CCAs offer greener energy at a competitive price, according to Julien Gattaciecca, Luskin Center researcher and lead author of the study.

“CCAs have recently entered the energy market, allowing them to benefit from a long decline of falling wholesale renewable energy costs,” Gattaciecca said. “Some CCAs also offer larger incentives than their local investor-owned utility to households and businesses that self-generate energy through rooftop solar programs, and some have made the commitment to source energy from local renewable facilities, and directly own local solar facilities.”

DeShazo, who is a professor of public policy at the Luskin School, added: “Community choice aggregation is currently the best policy tool available to cities and counties who want to tailor energy procurement to their community’s preferences. The stakes are high. Regulators are grappling with important policy decisions that could affect the future of the energy market as well as the pocketbooks of Californians.”

With investor-owned utilities facing increasing competition, the study concludes that more choices can only benefit consumers, with the right regulations in place.

“Currently, an important part of the load in California is looking at CCAs,” Gattaciecca said. “The three major investor-owned utilities could see between 50 and 80 percent of their load departing for CCAs or direct access providers by 2025 or 2030.”

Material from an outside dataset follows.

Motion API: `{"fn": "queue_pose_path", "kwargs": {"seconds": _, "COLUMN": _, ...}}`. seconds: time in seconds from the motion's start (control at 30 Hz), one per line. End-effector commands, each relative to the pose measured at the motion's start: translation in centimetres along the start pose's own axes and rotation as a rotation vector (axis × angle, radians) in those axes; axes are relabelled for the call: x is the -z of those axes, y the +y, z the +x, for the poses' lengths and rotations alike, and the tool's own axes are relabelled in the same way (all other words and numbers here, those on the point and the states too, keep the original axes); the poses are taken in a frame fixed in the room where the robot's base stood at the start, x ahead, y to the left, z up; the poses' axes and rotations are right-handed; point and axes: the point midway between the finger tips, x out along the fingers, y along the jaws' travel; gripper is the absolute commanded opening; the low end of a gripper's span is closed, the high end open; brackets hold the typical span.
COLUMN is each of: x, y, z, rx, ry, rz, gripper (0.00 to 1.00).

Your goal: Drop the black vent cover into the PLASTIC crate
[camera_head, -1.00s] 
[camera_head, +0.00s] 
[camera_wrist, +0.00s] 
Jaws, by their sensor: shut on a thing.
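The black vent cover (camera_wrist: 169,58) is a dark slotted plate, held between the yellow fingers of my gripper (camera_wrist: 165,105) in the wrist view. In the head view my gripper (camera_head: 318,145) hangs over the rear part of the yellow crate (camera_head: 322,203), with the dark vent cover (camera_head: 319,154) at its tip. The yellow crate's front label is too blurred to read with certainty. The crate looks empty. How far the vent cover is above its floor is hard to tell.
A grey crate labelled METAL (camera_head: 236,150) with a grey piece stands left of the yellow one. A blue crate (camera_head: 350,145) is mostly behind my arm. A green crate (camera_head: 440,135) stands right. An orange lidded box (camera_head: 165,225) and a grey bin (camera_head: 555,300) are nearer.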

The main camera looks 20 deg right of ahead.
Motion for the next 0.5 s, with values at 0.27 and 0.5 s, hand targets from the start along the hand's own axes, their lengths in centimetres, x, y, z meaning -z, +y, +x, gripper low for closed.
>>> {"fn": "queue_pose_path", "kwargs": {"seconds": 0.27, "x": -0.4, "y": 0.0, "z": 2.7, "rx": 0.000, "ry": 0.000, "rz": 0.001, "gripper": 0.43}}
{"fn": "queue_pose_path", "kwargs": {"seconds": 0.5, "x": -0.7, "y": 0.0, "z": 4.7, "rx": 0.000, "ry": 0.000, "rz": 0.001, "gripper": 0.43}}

The eight operational California CCAs are Marin Clean Energy, Sonoma Clean Power, Lancaster Choice Energy, CleanPower San Francisco, Peninsula Clean Energy in San Mateo County, Apple Valley Choice Energy, Silicon Valley Clean Energy and Redwood Coast Energy Authority. Other CCAs expected to launch this year are East Bay Community Energy in Alameda County, Los Angeles Community Choice Energy and Valley Clean Energy Alliance in Yolo County and Davis.